#### Materials provided:
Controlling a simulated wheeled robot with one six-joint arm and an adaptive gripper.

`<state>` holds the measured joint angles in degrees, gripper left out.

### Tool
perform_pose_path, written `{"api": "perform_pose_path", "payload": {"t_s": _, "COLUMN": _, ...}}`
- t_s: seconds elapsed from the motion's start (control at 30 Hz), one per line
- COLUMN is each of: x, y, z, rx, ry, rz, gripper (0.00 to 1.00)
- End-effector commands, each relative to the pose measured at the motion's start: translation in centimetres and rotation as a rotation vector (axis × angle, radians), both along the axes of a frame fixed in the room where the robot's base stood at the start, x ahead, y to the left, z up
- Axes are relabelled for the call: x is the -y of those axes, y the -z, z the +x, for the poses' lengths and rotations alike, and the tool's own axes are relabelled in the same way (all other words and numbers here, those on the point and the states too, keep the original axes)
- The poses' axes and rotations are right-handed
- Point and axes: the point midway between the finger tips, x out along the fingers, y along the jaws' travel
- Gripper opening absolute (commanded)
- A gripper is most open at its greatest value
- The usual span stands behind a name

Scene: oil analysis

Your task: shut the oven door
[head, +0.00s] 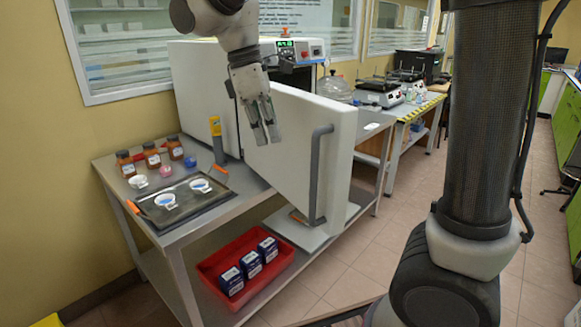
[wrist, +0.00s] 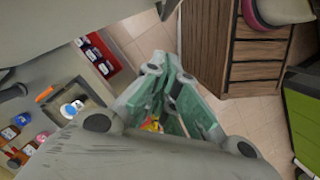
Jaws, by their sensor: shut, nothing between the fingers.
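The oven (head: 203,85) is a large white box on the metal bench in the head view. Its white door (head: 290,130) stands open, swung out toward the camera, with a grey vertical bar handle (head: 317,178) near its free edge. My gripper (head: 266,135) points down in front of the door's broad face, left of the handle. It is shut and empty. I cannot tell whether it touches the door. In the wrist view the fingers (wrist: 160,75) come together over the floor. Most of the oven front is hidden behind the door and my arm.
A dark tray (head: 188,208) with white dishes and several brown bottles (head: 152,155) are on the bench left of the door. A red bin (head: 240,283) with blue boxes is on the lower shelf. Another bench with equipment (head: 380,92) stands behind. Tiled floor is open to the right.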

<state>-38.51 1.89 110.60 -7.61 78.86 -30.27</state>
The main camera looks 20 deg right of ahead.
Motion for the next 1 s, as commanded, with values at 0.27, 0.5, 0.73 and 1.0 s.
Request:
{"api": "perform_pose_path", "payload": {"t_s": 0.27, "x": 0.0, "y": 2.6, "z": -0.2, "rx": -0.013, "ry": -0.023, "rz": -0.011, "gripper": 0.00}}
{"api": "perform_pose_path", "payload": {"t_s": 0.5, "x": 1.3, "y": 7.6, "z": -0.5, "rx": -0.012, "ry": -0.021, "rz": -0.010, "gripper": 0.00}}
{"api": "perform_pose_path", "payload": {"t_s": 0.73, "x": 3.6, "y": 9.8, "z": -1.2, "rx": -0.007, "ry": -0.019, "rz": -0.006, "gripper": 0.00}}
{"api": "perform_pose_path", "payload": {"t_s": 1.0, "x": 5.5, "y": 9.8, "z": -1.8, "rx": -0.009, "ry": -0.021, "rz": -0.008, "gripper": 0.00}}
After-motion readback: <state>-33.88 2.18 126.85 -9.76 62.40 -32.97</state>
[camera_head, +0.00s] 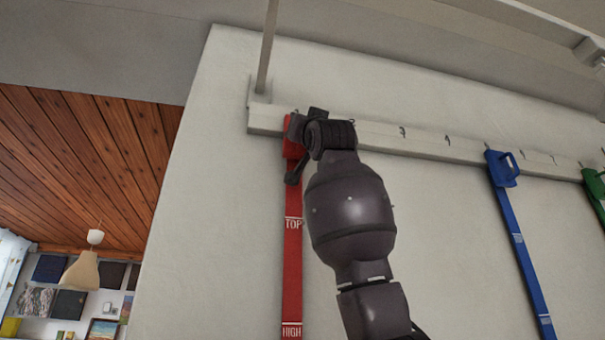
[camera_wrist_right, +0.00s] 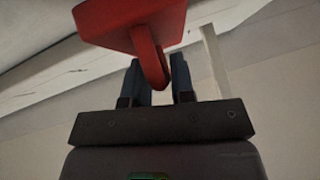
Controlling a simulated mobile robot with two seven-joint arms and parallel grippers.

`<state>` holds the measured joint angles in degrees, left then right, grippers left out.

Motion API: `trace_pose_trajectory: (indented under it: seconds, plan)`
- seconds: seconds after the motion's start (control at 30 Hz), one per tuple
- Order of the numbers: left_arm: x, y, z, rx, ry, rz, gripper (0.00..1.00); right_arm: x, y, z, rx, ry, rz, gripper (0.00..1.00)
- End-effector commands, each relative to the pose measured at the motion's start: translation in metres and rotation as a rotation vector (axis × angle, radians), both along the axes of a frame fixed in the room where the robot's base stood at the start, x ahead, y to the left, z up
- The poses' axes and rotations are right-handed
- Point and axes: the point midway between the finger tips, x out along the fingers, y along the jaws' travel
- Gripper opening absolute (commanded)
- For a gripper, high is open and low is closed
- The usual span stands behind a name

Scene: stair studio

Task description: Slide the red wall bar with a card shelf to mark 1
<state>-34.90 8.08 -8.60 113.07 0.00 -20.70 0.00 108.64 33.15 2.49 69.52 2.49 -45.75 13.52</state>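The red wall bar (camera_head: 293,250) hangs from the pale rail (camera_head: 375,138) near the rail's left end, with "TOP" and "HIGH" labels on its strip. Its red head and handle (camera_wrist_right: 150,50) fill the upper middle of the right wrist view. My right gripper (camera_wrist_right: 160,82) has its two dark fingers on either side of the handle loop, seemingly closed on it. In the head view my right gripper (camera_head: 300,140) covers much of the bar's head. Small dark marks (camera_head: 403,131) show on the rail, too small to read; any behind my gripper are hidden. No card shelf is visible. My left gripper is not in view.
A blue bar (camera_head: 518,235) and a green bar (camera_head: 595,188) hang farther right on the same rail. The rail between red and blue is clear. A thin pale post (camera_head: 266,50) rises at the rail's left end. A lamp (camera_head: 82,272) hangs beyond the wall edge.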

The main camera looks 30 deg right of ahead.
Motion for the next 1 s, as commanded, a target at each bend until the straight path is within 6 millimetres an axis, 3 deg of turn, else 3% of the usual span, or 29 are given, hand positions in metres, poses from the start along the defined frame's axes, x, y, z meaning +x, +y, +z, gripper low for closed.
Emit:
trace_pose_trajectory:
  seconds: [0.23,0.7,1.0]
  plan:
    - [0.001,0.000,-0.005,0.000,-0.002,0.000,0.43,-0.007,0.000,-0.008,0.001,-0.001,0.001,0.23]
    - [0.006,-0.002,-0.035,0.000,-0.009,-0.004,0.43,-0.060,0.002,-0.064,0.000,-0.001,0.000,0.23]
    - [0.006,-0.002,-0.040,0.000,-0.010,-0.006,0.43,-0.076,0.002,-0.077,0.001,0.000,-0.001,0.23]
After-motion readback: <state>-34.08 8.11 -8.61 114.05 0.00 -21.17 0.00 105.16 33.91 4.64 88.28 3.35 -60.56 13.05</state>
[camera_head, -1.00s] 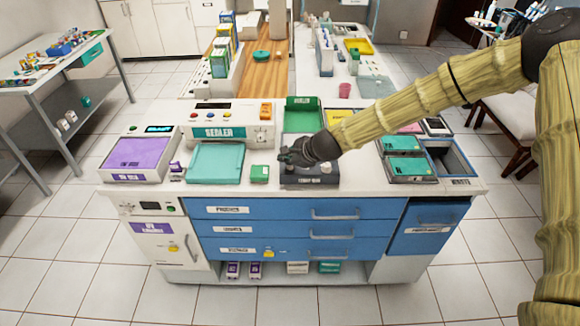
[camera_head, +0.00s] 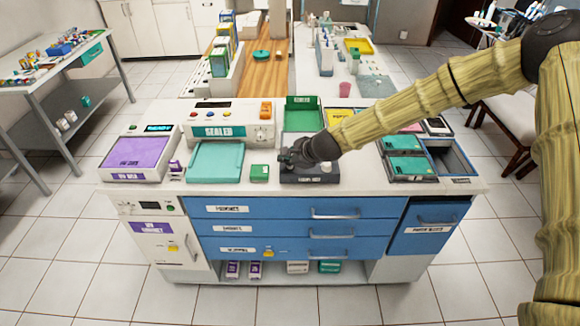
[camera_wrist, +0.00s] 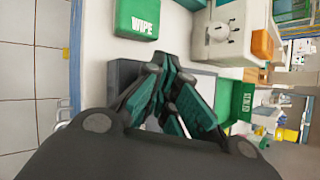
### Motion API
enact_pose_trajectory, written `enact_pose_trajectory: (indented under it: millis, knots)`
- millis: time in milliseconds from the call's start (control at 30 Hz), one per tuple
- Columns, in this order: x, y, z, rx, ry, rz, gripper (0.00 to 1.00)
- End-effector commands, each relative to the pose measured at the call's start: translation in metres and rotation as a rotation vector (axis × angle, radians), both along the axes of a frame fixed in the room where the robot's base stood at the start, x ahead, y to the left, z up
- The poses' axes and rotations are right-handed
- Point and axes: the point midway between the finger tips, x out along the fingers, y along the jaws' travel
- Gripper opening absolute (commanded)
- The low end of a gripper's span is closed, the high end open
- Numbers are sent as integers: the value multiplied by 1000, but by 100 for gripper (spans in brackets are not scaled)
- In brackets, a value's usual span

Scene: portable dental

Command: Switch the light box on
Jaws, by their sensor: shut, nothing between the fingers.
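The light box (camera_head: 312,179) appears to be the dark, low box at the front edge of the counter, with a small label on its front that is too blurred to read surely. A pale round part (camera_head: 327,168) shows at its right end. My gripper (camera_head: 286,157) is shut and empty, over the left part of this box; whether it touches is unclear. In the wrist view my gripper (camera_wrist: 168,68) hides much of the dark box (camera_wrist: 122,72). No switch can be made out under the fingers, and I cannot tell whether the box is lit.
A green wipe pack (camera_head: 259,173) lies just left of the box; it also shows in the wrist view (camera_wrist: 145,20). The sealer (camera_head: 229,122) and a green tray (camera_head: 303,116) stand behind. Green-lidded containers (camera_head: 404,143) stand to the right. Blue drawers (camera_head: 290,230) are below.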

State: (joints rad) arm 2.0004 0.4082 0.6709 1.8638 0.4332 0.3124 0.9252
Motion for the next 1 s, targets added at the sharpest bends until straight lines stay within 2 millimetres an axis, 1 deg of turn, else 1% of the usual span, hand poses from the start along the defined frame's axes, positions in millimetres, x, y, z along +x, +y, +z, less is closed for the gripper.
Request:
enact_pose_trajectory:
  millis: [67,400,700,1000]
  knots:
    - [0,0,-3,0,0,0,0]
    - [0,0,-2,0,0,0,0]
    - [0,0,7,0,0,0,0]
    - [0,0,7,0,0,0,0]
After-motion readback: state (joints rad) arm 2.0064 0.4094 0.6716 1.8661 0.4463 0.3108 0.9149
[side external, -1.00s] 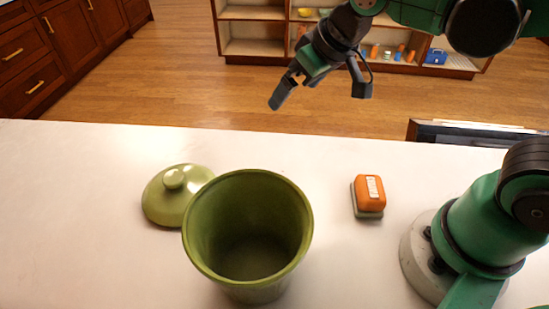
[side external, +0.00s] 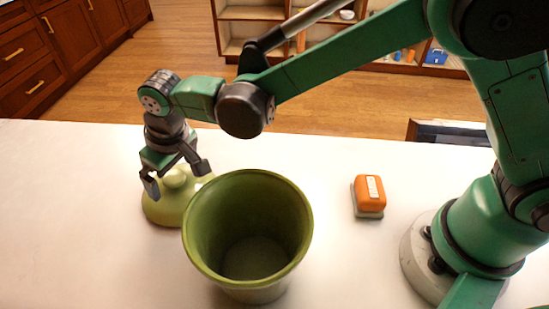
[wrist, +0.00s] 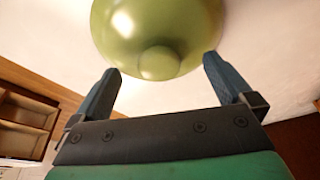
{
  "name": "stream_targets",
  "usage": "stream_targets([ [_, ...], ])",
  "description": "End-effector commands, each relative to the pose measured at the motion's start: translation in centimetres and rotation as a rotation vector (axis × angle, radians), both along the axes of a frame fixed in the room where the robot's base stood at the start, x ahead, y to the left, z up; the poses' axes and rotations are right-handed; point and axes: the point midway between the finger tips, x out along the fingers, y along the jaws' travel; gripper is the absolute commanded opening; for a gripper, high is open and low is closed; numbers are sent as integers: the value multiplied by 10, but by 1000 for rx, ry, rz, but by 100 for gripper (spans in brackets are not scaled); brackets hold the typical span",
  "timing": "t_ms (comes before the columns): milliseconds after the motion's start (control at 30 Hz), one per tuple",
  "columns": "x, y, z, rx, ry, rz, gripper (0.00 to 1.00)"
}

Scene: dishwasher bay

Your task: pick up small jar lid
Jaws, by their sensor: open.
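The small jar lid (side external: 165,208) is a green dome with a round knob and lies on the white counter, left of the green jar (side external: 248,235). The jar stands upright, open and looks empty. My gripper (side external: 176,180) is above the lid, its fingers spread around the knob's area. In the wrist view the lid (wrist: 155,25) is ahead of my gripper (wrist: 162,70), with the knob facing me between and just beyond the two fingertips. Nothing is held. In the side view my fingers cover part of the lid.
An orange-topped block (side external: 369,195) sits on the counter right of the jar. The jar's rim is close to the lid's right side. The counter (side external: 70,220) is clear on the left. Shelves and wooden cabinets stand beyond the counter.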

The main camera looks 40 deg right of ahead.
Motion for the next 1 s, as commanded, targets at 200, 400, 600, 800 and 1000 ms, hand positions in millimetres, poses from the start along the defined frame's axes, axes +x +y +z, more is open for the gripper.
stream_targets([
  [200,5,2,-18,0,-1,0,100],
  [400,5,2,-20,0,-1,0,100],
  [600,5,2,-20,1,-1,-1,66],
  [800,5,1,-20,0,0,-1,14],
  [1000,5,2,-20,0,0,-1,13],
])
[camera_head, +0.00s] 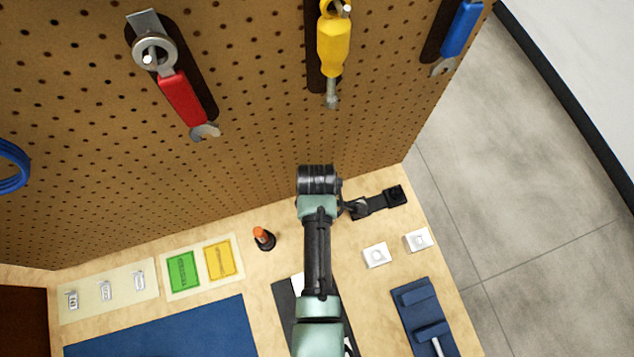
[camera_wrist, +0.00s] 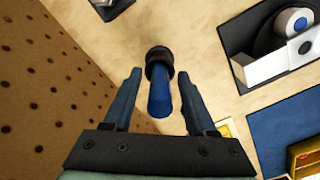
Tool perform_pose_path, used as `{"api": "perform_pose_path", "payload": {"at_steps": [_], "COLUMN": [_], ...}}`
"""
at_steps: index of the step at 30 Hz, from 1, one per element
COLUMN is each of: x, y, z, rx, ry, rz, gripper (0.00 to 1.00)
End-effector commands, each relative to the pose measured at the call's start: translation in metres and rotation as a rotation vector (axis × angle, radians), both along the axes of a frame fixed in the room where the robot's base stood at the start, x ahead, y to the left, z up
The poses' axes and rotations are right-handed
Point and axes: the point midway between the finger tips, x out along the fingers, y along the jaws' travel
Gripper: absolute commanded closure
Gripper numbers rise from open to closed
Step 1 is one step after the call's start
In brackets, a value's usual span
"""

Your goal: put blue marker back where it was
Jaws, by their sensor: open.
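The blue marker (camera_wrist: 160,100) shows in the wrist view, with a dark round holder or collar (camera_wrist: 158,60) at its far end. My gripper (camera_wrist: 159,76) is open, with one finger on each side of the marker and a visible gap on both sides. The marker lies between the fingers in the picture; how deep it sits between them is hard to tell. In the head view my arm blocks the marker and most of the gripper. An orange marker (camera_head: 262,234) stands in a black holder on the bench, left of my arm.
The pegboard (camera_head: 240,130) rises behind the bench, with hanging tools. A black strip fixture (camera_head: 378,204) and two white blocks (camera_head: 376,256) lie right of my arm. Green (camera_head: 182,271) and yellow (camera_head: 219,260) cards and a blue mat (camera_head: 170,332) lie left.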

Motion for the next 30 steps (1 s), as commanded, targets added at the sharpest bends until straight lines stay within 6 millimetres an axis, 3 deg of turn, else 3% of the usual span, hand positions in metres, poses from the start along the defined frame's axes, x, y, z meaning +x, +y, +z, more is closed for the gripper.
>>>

#### Given task:
From the data above, copy each line that has the string "call".

#### The result:
- Axes are relabelled for the call: x is the -y of those axes, y the -z, z the +x, for the poses' lengths and rotations alike, and the tool's own axes are relabelled in the same way (all other words and numbers here, those on the point and the states too, keep the original axes)
- millis: time in milliseconds from the call's start (control at 30 Hz), one per tuple
- End-effector commands, each relative to the pose measured at the call's start: translation in metres and rotation as a rotation vector (axis × angle, radians), both along the axes of a frame fixed in the room where the robot's base stood at the start, x ahead, y to the left, z up
End-effector commands, each relative to the pose measured at the call's start: translation in metres and rotation as a rotation vector (axis × angle, radians), both along the axes of a frame fixed in the room where the robot's base stood at the start, x ahead, y to the left, z up
Step 1 is one step after the call's start

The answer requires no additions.